Print the listing that follows, character for character.

Provided data ->
((

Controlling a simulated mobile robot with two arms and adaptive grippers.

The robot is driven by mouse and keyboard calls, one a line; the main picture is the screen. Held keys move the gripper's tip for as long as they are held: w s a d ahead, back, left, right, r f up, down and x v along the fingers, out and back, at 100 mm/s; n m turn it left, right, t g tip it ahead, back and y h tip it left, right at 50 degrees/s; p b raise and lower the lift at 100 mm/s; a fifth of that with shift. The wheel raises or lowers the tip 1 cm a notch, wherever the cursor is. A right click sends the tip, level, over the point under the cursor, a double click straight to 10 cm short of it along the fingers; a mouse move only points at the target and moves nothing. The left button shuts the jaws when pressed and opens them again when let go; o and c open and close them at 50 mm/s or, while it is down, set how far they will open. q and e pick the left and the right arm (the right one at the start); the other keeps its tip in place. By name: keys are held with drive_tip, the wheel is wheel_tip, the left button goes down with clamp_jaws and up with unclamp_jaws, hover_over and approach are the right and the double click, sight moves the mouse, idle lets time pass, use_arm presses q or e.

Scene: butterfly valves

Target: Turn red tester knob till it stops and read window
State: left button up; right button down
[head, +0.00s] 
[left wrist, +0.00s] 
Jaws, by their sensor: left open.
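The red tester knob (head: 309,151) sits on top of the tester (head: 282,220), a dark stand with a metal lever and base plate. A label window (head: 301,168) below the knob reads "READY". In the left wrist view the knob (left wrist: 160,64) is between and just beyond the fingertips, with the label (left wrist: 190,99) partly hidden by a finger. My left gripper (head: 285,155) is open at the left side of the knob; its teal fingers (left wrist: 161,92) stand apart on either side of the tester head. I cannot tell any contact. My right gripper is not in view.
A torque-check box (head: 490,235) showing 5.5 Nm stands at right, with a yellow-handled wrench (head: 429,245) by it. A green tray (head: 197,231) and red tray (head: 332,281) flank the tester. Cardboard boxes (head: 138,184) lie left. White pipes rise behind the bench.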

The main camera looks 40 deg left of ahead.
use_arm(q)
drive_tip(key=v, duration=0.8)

))

Response to this exercise ->
Controlling a simulated mobile robot with two arms and adaptive grippers.

The robot is driven by mouse and keyboard calls, one a line; the main picture is the screen. Held keys move the gripper's tip for as long as they are held: w s a d ahead, back, left, right, r f up, down and x v along the fingers, out and back, at 100 mm/s; n m turn it left, right, t g tip it ahead, back and y h tip it left, right at 50 degrees/s; p b raise and lower the lift at 100 mm/s; a fifth of that with shift. The wheel raises or lowers the tip 1 cm a notch, wherever the cursor is. A right click sends the tip, level, over the point under the cursor, a double click straight to 10 cm short of it along the fingers; a mouse move only points at the target and moves nothing. The left button shuts the jaws when pressed and opens them again when let go; o and c open and close them at 50 mm/s or, while it is down, set how far they will open. q and e pick the left and the right arm (the right one at the start); the other keeps its tip in place. By name: keys are held with drive_tip, the wheel is wheel_tip, the left button goes down with clamp_jaws and up with unclamp_jaws, hover_over and approach are the right and the double click, sight moves the mouse, idle lets time pass, use_arm presses q or e.

Scene: butterfly valves

Target: Turn red tester knob till it stops and read window
State: left button up; right button down
[head, +0.00s] 
[left wrist, +0.00s] 
Jaws, by their sensor: left open.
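The red tester knob (head: 309,151) sits on top of the tester (head: 282,220), a dark stand with a metal lever and base plate. A label window (head: 301,168) below the knob reads "READY". In the left wrist view the knob (left wrist: 160,64) is between and just beyond the fingertips, with the label (left wrist: 190,99) partly hidden by a finger. My left gripper (head: 285,155) is open at the left side of the knob; its teal fingers (left wrist: 161,92) stand apart on either side of the tester head. I cannot tell any contact. My right gripper is not in view.
A torque-check box (head: 490,235) showing 5.5 Nm stands at right, with a yellow-handled wrench (head: 429,245) by it. A green tray (head: 197,231) and red tray (head: 332,281) flank the tester. Cardboard boxes (head: 138,184) lie left. White pipes rise behind the bench.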

The main camera looks 40 deg left of ahead.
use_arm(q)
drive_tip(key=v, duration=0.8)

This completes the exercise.